Data segment:
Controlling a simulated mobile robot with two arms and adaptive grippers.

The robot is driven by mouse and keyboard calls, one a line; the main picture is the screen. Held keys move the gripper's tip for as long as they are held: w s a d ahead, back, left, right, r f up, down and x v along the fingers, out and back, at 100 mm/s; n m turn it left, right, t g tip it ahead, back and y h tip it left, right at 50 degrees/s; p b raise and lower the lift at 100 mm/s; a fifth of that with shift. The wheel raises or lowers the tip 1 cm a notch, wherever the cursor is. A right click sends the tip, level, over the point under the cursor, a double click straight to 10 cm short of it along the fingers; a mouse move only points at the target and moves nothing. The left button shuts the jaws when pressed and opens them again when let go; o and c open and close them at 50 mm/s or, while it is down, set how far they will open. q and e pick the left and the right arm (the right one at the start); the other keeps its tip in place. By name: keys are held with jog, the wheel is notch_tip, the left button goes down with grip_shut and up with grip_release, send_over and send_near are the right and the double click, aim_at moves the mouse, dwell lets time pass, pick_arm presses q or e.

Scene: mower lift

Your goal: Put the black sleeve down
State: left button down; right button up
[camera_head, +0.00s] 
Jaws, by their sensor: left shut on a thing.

Exercise aim: Please quote the data above in full, with no line missing.

Written solution:
Controlling a simulated mobile robot with two arms and adaptive grippers.

The robot is driven by mouse and keyboard calls, one a line; the main picture is the screen. Held keys move the gripper's tip for as long as they are held: w s a d ahead, back, left, right, r f up, down and x v along the fingers, out and back, at 100 mm/s; n m turn it left, right, t g tip it ahead, back and y h tip it left, right at 50 degrees/s; p b raise and lower the lift at 100 mm/s; a fifth of that with shift. The wheel raises or lowers the tip 1 cm a notch, wherever the cursor is. A right click sends the tip, level, over the point under the cursor, a double click straight to 10 cm short of it along the fingers; a mouse move only points at the target and moves nothing. The left button shuts the jaws when pressed and opens them again when let go; o and c open and close them at 50 mm/s or, while it is down, set how far they will open. q and e pick the left and the right arm (the right one at the start); the other keeps its tip in place. By name: keys are held with jog, the wheel is notch_tip, the left button goes down with grip_shut and up with grip_release, send_over and send_near are the right and the double click, aim_at moves the mouse, dwell lets time pass, pick_arm presses q or e.

Scene: mower lift

Your goal: Put the black sleeve down
State: left button down; right button up
[camera_head, +0.00s] 
Jaws, by their sensor: left shut on a thing.

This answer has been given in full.